JUSTICE: SWIFT AND RIGHTEOUS
By CHIP JACOBS

The killer with the face of a young Errol Flynn was led into the San Quentin
gas chamber mid-morning on August 7, 1942. Maurice Briggs glanced around
at the witnesses assembled for his state execution and, unrepentant to
the end, mock-saluted them with an arm that the prison guards had neglected
to strap down. Minutes later, after authorities fixed their oversight,
the cyanide pellets were dropped, and Briggs’ little goodbye became
his last act.
The 26-year-old drifter was not the first person to be gassed in California. That method, which replaced hanging as the official means of execution, was inaugurated in late 1938. But Briggs was the only one condemned to die for killing somebody in my family.
When it came to murder sentences in our grandparents’ era, California
justice felt a little like Texas today.

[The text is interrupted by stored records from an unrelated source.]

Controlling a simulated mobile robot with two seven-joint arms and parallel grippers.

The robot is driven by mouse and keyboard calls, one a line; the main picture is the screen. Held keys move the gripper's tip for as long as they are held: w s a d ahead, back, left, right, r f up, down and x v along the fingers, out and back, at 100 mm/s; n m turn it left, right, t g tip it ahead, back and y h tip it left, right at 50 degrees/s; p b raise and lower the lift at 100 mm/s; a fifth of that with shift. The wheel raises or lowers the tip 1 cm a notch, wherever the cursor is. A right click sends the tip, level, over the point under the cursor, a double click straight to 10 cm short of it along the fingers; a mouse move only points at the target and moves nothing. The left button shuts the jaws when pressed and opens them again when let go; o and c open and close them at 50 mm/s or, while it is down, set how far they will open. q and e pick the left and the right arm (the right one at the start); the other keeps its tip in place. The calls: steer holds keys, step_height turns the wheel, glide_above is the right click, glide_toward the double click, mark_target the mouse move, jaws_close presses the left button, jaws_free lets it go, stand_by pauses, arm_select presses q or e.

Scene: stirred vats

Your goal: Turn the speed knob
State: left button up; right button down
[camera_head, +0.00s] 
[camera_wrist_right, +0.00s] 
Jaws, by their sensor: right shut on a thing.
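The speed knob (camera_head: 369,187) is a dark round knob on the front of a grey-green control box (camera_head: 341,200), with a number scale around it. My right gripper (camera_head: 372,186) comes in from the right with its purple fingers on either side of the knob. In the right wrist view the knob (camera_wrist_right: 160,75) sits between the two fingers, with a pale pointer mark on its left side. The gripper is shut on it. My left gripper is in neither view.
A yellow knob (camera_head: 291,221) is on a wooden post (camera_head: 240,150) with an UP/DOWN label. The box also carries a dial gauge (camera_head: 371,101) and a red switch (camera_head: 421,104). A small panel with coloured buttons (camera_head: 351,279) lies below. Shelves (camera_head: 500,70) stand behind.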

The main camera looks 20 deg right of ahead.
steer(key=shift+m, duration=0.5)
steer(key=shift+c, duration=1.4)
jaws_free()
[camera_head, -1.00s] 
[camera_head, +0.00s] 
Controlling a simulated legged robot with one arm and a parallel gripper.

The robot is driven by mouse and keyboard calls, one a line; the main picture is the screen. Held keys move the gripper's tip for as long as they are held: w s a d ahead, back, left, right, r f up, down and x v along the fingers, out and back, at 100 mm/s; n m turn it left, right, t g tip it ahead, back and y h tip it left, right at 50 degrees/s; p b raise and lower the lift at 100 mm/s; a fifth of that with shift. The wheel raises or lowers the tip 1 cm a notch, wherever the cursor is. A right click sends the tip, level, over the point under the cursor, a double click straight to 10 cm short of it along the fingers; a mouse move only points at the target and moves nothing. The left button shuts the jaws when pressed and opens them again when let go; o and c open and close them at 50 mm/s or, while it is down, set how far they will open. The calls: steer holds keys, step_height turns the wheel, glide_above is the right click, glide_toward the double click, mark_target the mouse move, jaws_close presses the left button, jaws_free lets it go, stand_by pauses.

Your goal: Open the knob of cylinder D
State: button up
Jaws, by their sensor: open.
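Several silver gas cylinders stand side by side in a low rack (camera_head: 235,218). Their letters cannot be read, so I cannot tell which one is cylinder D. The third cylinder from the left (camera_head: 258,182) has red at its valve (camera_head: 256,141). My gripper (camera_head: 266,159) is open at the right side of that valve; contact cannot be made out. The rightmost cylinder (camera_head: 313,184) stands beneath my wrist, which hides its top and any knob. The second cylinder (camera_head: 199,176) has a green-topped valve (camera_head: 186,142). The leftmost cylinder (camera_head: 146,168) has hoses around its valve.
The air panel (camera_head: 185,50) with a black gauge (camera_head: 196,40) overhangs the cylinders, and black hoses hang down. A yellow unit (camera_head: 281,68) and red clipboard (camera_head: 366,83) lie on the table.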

Capital punishment was incorporated
into the penal code in the rough-and-tumble 1870s, with county sheriffs
assigned to carry it out in their own jurisdictions. After 1891, the job
was transferred to prison wardens at San Quentin and Folsom. The ultimate
punishment, officials understood required professionalism.
If you were on death row, you probably wouldn’t grow old there. While Hollywood movies played up eleventh-hour reprieves from the Governor’s
office, the reality was a fairly steady use of the gas chamber, especially
for homicides involving kidnapping and cop-killers.
By spring 1967, some 194 inmates had drawn their last breath at San Quentin.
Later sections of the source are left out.